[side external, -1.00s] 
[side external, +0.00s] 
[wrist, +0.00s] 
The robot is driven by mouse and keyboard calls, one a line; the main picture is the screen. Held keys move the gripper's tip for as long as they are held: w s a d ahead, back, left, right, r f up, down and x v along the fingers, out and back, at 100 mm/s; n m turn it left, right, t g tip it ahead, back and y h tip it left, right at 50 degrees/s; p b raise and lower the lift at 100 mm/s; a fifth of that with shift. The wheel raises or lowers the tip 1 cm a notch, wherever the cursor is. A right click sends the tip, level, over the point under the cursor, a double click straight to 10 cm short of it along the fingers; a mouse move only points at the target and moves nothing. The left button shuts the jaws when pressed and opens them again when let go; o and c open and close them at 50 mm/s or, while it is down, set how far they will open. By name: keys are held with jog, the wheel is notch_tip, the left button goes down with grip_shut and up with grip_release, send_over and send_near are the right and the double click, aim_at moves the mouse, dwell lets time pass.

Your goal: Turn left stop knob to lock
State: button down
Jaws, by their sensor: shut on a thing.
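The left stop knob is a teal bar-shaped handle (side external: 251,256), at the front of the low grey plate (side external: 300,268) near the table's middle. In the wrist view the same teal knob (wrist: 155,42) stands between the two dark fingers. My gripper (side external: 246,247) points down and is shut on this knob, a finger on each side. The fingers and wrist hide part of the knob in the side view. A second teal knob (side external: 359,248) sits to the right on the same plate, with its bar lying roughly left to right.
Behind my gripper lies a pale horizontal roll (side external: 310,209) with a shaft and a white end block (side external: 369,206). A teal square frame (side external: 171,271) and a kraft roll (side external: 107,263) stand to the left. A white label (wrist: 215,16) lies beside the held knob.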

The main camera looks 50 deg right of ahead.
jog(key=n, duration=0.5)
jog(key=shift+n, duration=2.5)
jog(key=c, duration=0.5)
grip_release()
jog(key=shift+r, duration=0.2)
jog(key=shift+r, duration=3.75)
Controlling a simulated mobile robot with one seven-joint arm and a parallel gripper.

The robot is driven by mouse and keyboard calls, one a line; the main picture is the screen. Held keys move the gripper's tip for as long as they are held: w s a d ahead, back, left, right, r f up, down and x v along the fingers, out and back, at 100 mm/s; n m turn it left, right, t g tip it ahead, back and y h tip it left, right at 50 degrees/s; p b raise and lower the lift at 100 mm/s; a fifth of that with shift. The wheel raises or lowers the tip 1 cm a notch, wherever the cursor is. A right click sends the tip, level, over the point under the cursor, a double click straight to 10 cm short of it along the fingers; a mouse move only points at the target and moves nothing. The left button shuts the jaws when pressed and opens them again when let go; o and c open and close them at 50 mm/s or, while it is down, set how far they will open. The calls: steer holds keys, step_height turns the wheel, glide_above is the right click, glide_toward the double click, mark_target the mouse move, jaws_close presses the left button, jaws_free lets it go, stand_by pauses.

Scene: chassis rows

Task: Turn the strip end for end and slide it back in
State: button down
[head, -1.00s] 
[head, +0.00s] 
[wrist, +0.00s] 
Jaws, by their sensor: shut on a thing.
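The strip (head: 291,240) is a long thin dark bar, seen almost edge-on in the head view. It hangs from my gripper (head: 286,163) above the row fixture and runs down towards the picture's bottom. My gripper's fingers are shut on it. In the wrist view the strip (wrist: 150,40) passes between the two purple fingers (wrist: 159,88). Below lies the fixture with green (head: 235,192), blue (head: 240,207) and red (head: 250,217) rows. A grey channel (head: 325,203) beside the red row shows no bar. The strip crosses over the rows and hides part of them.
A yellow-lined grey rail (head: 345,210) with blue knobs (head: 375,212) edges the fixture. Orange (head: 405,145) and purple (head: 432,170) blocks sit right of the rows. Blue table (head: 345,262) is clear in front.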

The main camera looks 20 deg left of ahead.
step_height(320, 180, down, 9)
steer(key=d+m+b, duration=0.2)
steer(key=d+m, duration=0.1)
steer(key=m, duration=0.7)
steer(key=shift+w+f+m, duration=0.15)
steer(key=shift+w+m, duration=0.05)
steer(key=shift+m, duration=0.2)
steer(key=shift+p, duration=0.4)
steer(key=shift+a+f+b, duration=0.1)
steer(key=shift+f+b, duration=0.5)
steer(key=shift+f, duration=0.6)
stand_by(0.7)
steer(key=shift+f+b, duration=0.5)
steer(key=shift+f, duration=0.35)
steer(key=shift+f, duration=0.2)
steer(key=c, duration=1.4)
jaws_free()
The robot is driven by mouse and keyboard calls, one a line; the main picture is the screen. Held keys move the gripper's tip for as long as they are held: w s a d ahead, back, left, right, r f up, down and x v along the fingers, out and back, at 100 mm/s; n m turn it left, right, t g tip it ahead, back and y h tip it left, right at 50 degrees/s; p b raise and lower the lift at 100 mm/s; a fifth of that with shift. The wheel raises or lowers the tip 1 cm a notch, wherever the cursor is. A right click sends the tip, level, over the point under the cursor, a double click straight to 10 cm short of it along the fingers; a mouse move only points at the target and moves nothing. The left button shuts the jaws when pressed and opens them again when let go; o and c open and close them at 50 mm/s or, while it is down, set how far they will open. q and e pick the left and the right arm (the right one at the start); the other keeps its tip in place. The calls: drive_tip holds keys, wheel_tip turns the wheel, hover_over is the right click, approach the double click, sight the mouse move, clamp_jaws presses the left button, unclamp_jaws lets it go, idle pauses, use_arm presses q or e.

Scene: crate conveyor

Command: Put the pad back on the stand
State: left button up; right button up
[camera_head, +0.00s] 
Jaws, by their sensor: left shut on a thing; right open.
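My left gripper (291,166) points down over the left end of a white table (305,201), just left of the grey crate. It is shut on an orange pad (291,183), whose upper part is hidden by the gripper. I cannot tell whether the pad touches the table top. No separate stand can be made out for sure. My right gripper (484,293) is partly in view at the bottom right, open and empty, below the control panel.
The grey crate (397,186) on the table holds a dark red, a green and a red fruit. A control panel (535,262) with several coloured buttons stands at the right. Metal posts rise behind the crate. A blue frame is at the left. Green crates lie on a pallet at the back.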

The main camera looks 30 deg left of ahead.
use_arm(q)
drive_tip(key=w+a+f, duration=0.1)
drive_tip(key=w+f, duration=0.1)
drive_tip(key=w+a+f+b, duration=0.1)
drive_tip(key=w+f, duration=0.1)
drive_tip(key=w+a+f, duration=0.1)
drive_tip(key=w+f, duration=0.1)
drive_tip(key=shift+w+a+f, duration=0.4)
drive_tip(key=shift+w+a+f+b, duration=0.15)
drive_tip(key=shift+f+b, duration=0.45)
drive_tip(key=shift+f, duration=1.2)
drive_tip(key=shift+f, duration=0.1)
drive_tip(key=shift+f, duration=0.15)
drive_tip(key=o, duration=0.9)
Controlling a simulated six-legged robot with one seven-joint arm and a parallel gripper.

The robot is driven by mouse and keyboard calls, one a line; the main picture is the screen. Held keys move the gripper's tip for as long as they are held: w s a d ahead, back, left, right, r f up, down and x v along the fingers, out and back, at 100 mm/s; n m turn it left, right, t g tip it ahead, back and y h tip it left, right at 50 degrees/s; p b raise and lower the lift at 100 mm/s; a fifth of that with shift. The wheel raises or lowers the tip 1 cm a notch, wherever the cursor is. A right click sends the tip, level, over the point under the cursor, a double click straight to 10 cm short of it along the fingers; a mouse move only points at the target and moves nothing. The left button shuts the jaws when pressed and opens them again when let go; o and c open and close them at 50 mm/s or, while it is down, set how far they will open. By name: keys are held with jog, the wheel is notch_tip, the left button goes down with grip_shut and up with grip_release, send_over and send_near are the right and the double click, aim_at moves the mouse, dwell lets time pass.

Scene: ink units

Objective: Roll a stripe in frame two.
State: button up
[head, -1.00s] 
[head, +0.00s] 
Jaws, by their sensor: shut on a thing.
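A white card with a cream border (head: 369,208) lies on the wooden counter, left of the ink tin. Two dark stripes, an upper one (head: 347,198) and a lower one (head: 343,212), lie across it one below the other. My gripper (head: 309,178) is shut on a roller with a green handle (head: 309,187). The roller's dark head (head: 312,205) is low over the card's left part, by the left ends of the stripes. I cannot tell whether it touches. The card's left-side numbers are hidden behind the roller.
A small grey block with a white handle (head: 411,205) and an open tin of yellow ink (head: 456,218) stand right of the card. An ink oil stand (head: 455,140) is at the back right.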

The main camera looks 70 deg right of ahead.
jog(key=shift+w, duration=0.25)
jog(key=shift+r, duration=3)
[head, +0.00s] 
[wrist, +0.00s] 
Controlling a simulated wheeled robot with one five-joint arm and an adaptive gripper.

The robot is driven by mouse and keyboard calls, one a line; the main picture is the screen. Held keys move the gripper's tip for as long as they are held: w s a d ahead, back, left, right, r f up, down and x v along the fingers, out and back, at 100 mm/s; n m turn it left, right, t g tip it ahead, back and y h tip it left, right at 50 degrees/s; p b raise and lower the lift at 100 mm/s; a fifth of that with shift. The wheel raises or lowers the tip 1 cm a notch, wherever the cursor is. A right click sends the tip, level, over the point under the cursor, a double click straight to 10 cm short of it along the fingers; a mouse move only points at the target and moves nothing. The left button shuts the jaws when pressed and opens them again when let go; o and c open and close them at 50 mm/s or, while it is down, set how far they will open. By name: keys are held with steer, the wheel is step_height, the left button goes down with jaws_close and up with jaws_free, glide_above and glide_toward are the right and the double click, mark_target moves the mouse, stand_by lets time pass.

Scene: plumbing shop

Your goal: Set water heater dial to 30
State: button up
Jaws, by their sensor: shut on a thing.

_WHAT IS ASKED:_ Out of the preceding entries, pull every line containing the string "seven".

_WRITTEN SOLUTION:_
Controlling a simulated mobile robot with one seven-joint arm and a parallel gripper.
Controlling a simulated six-legged robot with one seven-joint arm and a parallel gripper.

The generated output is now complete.